Data reported on retail and digital banking services will be used to determine a large bank’s score under the Retail Services and Products Test.

Deposit Data

Large banks with more than $10 billion in assets must collect and maintain county-level data on the dollar amount of deposits based on deposit location. The final rule excludes from the deposit base U.S. government deposits, state and local government deposits, domestically held deposits of foreign governments or official institutions or domestically held deposits of foreign banks or other foreign financial institutions. Deposits made by foreign individuals and companies to U.S. branches are not excluded from the deposit base.

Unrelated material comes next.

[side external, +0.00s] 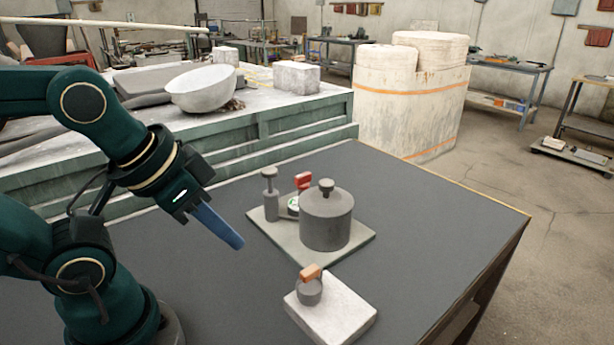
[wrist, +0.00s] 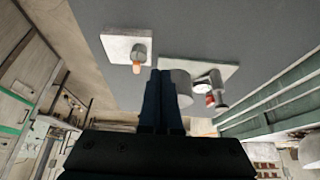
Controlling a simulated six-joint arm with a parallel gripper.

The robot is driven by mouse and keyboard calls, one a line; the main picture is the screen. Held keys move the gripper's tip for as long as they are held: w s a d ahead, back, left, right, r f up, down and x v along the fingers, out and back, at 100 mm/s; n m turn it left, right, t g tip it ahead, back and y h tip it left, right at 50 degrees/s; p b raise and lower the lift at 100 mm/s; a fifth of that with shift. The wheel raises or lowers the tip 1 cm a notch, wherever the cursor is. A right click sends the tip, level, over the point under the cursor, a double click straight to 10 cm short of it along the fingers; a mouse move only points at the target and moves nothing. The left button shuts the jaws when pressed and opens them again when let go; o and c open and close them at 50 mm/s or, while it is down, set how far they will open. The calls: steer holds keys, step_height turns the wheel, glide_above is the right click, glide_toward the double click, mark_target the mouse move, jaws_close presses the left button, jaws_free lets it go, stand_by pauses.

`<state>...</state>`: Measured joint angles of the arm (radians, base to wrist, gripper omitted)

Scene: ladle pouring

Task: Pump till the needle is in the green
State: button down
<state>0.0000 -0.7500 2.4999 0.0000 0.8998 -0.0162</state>
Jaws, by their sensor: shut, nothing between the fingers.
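A grey pump (side external: 270,197) with a round knob on top stands on a pale base plate (side external: 350,243). Beside it on the same plate is a grey lidded vessel (side external: 327,220) with a knob on its lid. A small gauge (side external: 293,204) with a white face and some green sits between them, partly hidden by the vessel; its needle is too small to read. A red part (side external: 303,180) shows above the gauge. My gripper (side external: 232,240) is shut and empty, above the table to the left of the plate. In the wrist view its fingers (wrist: 163,80) overlap part of the vessel (wrist: 182,85).
A whitish block (side external: 340,318) nearer the front carries a small grey piece (side external: 309,291) with an orange handle (side external: 311,272). The dark table (side external: 440,220) is clear to the right. A green bench (side external: 250,135) with a bowl (side external: 202,90) stands behind.

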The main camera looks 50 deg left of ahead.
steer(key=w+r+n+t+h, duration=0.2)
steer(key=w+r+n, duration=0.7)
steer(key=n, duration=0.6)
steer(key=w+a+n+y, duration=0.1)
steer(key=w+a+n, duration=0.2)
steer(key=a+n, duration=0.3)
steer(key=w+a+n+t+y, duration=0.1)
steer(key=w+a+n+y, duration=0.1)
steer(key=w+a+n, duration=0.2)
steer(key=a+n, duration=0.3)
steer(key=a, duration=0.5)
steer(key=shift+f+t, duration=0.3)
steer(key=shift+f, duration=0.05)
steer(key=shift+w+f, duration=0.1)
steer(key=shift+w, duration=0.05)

9. A legal challenge is possible.

In a statement on the issuance of the final rule, Federal Reserve Board Governor Michelle Bowman asserted that certain changes the agencies made went beyond the scope of authority granted by Congress in the CRA. While Governor Bowman did not specify which changes she was referencing, her statement echoed banking industry concerns about RLAAs and the CRA evaluation of bank deposit products that were raised during the comment period and noted by the agencies in the preamble to the final rule.

A legal challenge, whatever the ultimate outcome, could delay implementation of the final rule beyond the rule’s transition period.